Dataset content>

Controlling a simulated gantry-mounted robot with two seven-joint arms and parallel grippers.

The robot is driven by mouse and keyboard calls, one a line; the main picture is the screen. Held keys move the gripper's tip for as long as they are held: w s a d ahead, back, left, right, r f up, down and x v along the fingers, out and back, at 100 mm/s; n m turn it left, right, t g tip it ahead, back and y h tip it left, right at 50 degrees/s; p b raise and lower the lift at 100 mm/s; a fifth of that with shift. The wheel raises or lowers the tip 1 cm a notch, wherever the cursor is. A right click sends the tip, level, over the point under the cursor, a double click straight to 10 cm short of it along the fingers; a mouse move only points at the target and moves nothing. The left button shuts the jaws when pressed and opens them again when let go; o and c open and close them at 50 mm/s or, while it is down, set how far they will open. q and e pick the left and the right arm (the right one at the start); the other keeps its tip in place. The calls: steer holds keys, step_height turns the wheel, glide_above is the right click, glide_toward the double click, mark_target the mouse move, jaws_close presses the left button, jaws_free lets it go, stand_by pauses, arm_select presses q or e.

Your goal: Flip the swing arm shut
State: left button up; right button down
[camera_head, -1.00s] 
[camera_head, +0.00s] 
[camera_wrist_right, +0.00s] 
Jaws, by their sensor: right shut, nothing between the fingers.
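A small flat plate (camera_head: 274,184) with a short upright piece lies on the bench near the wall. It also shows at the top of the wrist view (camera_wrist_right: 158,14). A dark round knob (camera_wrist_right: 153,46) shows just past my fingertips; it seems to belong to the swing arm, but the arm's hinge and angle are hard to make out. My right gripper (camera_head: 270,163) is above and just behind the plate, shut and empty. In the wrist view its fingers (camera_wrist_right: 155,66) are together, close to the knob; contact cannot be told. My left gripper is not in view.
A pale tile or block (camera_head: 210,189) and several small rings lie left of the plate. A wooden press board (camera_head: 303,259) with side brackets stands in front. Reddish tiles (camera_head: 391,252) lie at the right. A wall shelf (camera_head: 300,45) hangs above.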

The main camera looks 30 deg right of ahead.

Instructions for the task> Restate the data above word for word, please.

Completed task>
Controlling a simulated gantry-mounted robot with two seven-joint arms and parallel grippers.

The robot is driven by mouse and keyboard calls, one a line; the main picture is the screen. Held keys move the gripper's tip for as long as they are held: w s a d ahead, back, left, right, r f up, down and x v along the fingers, out and back, at 100 mm/s; n m turn it left, right, t g tip it ahead, back and y h tip it left, right at 50 degrees/s; p b raise and lower the lift at 100 mm/s; a fifth of that with shift. The wheel raises or lowers the tip 1 cm a notch, wherever the cursor is. A right click sends the tip, level, over the point under the cursor, a double click straight to 10 cm short of it along the fingers; a mouse move only points at the target and moves nothing. The left button shuts the jaws when pressed and opens them again when let go; o and c open and close them at 50 mm/s or, while it is down, set how far they will open. q and e pick the left and the right arm (the right one at the start); the other keeps its tip in place. The calls: steer holds keys, step_height turns the wheel, glide_above is the right click, glide_toward the double click, mark_target the mouse move, jaws_close presses the left button, jaws_free lets it go, stand_by pauses, arm_select presses q or e.

Your goal: Flip the swing arm shut
State: left button up; right button down
[camera_head, -1.00s] 
[camera_head, +0.00s] 
[camera_wrist_right, +0.00s] 
Jaws, by their sensor: right shut, nothing between the fingers.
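A small flat plate (camera_head: 274,184) with a short upright piece lies on the bench near the wall. It also shows at the top of the wrist view (camera_wrist_right: 158,14). A dark round knob (camera_wrist_right: 153,46) shows just past my fingertips; it seems to belong to the swing arm, but the arm's hinge and angle are hard to make out. My right gripper (camera_head: 270,163) is above and just behind the plate, shut and empty. In the wrist view its fingers (camera_wrist_right: 155,66) are together, close to the knob; contact cannot be told. My left gripper is not in view.
A pale tile or block (camera_head: 210,189) and several small rings lie left of the plate. A wooden press board (camera_head: 303,259) with side brackets stands in front. Reddish tiles (camera_head: 391,252) lie at the right. A wall shelf (camera_head: 300,45) hangs above.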

The main camera looks 30 deg right of ahead.

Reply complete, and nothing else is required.